Gordon v. State

41 So. 2d 608 | Ala. Ct. App. | 1949

This appellant was indicted for murder in the first degree, convicted of murder in the second degree and sentenced to the penitentiary.

After her arrest appellant was interrogated by police officers, the Coroner of Jefferson County also being present. The voluntary character of appellant's responses to the questions was established. This interrogation was taken down in shorthand by a stenographer, and later transcribed into a typewritten report, which was signed by the appellant. The answers of the appellant to many of the questions propounded to her during this interrogation were highly confessory in character.

Mr. C.F. Batchelder, one of the police officers present at appellant's interrogation, a witness for the State, testified that he turned the signed copy of the report over to the Solicitor's office. He could not say however whether this signed report had been read to appellant, or by her, before she signed it.

Mr. Batchelder was handed some papers and stated that the same were a copy of the signed report he had turned over to the Solicitor's office.

Mr. Batchelder further testified that while appellant was being interrogated the questions and answers were taken down in shorthand by some young lady. At a later time she turned over to Mr. Batchelder the copy he had just been handed by the Solicitor. At that time he read over the report, and found it was an accurate report of the questions and answers.

Over appellant's objection and exception the report was admitted into evidence as an exhibit, and then read to the jury, the court stating: "The officer testified of his own knowledge it is true, that the questions and answers were made in his presence and that it is truly transcribed on the paper. I think it is proper for you to read it."

In our opinion the court's ruling in this premise was erroneous.
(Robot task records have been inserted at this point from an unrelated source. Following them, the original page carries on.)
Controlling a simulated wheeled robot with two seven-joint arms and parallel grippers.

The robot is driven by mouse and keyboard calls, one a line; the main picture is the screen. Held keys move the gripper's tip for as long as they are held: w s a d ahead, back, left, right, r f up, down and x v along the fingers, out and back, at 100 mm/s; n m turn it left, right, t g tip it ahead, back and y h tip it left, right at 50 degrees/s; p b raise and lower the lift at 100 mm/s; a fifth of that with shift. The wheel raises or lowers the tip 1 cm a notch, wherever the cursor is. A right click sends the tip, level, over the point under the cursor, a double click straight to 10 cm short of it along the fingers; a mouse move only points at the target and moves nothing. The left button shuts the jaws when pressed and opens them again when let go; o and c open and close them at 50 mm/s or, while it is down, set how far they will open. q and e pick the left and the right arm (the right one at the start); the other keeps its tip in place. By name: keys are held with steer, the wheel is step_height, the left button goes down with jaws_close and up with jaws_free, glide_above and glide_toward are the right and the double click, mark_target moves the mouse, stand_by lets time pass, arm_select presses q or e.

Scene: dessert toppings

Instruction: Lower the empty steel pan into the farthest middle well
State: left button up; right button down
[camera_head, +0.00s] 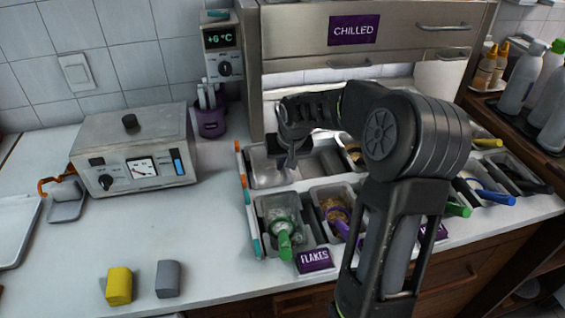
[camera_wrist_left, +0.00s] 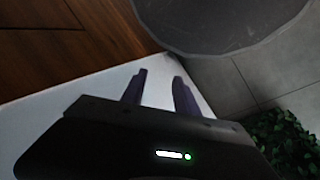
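An empty steel pan (camera_head: 265,174) shows at the far left of the topping rail, below the chilled cabinet. My right gripper (camera_head: 291,161) points down at the pan's right rim. Its fingertips overlap the rim, and their gap is hidden, so I cannot tell whether they are shut on it. A dark, empty-looking well (camera_head: 321,166) lies just right of the pan in the far row. My right forearm hides much of the rail's middle and right. My left gripper (camera_wrist_left: 159,88) is open and empty in the left wrist view, away from the rail.
Near-row pans hold toppings and a green scoop (camera_head: 284,240), with a purple "FLAKES" label (camera_head: 314,260) in front. The chilled cabinet (camera_head: 300,35) overhangs behind. A steel warmer (camera_head: 135,150), a yellow block (camera_head: 119,286) and a grey block (camera_head: 168,279) stand left. Counter between is clear.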

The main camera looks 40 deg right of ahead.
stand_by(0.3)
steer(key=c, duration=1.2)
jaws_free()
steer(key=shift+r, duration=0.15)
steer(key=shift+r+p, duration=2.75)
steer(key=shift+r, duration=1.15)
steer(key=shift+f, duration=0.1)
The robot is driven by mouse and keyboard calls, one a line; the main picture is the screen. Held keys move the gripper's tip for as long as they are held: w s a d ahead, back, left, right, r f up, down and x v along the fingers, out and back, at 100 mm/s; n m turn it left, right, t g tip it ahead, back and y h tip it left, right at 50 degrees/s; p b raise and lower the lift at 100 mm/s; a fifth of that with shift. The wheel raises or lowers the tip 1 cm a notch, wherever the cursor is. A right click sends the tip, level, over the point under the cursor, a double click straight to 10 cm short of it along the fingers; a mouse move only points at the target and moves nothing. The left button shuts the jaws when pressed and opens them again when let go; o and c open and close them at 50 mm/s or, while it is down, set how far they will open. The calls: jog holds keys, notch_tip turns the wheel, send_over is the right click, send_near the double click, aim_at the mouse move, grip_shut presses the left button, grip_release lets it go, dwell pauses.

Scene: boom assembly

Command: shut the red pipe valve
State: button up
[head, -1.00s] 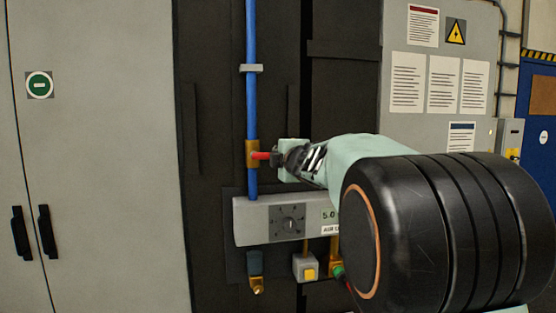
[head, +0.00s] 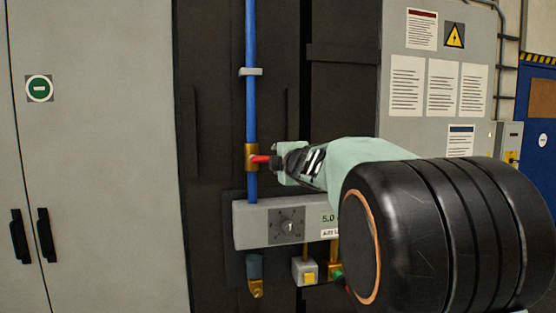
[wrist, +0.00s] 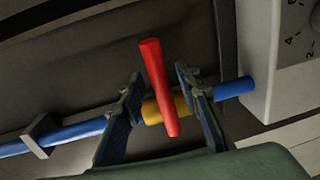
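The red valve handle (head: 260,159) sticks out to the right from a brass valve body (head: 250,157) on a vertical blue pipe (head: 252,110). In the wrist view the red handle (wrist: 160,88) lies across the line of the blue pipe (wrist: 82,133), slightly tilted, in front of the brass body (wrist: 152,110). My gripper (head: 277,160) is at the handle's right end in the head view. In the wrist view my gripper (wrist: 160,78) is open, with one finger on each side of the handle and visible gaps. The handle's right end is partly hidden in the head view.
A grey box with a dial (head: 268,222) sits just below the valve. Under it are a yellow button box (head: 307,271) and a brass fitting (head: 257,288). A grey cabinet (head: 100,130) stands left. A pipe clamp (head: 251,72) is above the valve.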

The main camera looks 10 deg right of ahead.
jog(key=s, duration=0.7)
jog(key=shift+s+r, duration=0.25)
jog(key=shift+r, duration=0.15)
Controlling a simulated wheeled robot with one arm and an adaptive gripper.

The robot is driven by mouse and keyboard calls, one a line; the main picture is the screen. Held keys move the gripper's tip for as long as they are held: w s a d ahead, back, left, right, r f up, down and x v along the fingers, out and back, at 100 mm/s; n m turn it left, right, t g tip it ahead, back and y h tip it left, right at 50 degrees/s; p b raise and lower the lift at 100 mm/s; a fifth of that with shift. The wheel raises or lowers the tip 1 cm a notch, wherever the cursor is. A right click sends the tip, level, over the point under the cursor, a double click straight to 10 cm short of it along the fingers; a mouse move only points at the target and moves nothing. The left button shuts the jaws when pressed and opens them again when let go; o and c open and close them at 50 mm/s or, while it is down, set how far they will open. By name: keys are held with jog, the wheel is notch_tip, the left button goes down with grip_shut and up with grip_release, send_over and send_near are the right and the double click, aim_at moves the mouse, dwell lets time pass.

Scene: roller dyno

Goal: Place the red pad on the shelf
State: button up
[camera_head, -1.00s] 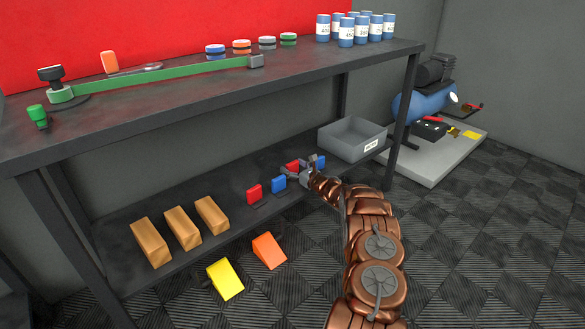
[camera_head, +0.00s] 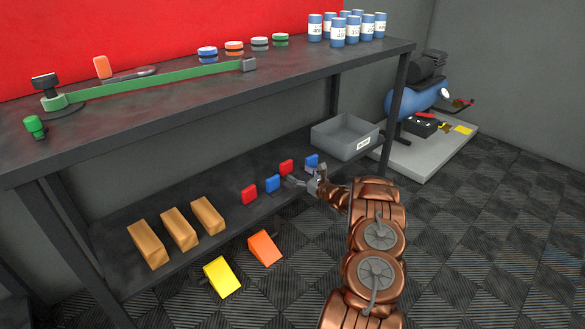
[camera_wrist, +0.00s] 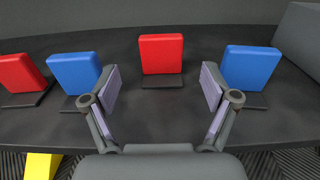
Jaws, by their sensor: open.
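Two red pads stand on the lower shelf (camera_head: 180,195), each upright on a small dark base. One red pad (camera_head: 286,167) is between two blue pads; in the wrist view this red pad (camera_wrist: 162,54) stands ahead, centred between the fingers. The other red pad (camera_head: 249,194) is further left and shows at the left edge of the wrist view (camera_wrist: 20,73). My gripper (camera_wrist: 158,90) is open and empty, its fingers apart and short of the middle red pad. In the head view my gripper (camera_head: 302,183) is at the shelf's front edge.
Blue pads flank the middle red pad, one left (camera_wrist: 75,72) and one right (camera_wrist: 250,67), close outside my fingers. A grey bin (camera_head: 345,137) stands at the shelf's right end. Wooden blocks (camera_head: 178,229) stand left. Yellow (camera_head: 222,277) and orange (camera_head: 264,248) wedges lie in front, low down.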

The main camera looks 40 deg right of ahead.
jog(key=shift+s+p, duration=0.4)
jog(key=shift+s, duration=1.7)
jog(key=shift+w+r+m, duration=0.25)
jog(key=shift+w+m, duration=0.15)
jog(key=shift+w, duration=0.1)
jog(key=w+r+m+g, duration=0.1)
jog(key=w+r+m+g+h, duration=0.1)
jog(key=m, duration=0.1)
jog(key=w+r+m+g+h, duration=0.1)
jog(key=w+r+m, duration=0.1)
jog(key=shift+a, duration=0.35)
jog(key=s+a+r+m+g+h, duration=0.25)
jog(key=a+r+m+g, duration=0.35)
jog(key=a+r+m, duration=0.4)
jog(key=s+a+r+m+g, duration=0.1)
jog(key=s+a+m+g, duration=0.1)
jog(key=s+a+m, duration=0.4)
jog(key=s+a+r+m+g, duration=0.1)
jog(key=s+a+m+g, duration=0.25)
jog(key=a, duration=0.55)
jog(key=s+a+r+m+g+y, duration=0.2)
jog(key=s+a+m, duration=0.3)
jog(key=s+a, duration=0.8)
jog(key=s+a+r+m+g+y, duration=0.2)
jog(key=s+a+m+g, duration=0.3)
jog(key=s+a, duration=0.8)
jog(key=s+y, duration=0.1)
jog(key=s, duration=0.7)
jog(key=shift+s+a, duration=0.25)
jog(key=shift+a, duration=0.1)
According to Mr. Batchelder, one of the transcriptions prepared by the stenographer was signed by the appellant. Whether it was read over to appellant, or whether she read it over, before signing it, is left in doubt. This point is not of importance in our present consideration, for clearly, the signed copy of the interrogation was not offered, but an unsigned copy, we presume a carbon copy. No attempt was made to account for the non production of the signed written statement. Primarily the admission of this unsigned copy over appellant's objection therefore violated the best evidence rule. *280

Another reason why this written statement should not have been received in evidence is that it was merely a report of what the stenographer alleged the appellant had said, and but hearsay. Permitting the witness Batchelder to affirm the correctness of the stenographer's report in no way added to its verity, but merely compounded its hearsay character. Woods v. Postal Telegraph-Cable Co., 205 Ala. 236,87 So. 681, 27 A.L.R. 834.

We of course are not dealing with the admission of a properly certified copy of a transcript of evidence made by an official court reporter. Assuming that the transscription introduced in this case was a carbon duplicate, the fact that it was unsigned would necessitate, on objection to its introduction being interposed, that its correctness be first established by the person who took the notes and transcribed them. Such was not done in this case. Dubose v. State,20 Ala. App. 193, 101 So. 911, certiorari denied, 212 Ala. 190,101 So. 912; Salts v. State, 21 Ala. App. 573, 110 So. 169, certiorari denied 215 Ala. 247, 110 So. 170.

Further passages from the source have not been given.